[Doc-SIG] What counts as a url?

Tony J Ibbs (Tibs) tony@lsl.co.uk
Mon, 19 Mar 2001 10:35:48 -0000

Edward Welbourne ("Eddy" for reasons of clarity) wrote:
> <sigh>.  Why do regexes always feel like the right answer to the wrong
> question - albethey useful - ?

Because they are, of course (well, actually, you have it exactly

> Tibs: would mxTextTools let us say this stuff less uglily ?

Well, in my opinion, yes, but that's because it's actually a proper
parser, so one takes a different approach. Not that I'm volunteering to
write it, mind you.

> But the right answer is to use the urlparse module, not to ad-hock
> together your own; if you don't like how urlparse does things, fix it.
> (Note: I'm as guilty as anyone on this - I'd written a much longer
> version of this e-mail, complete with my own od-hack regex,
> before even thinking to look for a module, at which point I instantly
> *knew* the module was bound to exist - and not be to my liking.)
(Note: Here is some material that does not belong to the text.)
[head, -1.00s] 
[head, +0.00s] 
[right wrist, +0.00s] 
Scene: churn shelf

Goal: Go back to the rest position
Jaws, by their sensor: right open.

There are two problems here:

1. Find the candidate (possible) URL
2. Validate it as such

The first is the one we're addressing proximately, and for once I would
argue that it is better to find *too many* matches, rather than too few.
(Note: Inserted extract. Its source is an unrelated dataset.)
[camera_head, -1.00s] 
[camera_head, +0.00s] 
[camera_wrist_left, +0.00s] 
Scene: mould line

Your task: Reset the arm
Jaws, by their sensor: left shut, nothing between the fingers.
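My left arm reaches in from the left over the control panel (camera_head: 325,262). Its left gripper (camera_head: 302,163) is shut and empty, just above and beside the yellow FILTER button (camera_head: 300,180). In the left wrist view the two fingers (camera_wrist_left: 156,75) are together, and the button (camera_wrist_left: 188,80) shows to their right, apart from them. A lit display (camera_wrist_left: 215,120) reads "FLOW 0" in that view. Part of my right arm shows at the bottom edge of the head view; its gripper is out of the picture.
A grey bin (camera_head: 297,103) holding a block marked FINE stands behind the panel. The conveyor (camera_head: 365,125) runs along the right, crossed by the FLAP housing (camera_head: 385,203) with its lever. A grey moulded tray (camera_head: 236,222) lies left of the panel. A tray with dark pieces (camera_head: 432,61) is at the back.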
The second is what Eddy appears to be talking about, with urlparse, etc.
It is optional (i.e., one would only do it if validation is selected).
It *may* be hard to "unstitch" the markup that has already occurred by
the time validation is done, so it is likely to get left until later.

Given a big problem, leave it until later...


Tony J Ibbs (Tibs)      http://www.tibsnjoan.co.uk/
"How fleeting are all human passions compared with the massive
continuity of ducks." - Dorothy L. Sayers, "Gaudy Night"
My views! Mine! Mine! (Unless Laser-Scan ask nicely to borrow them.)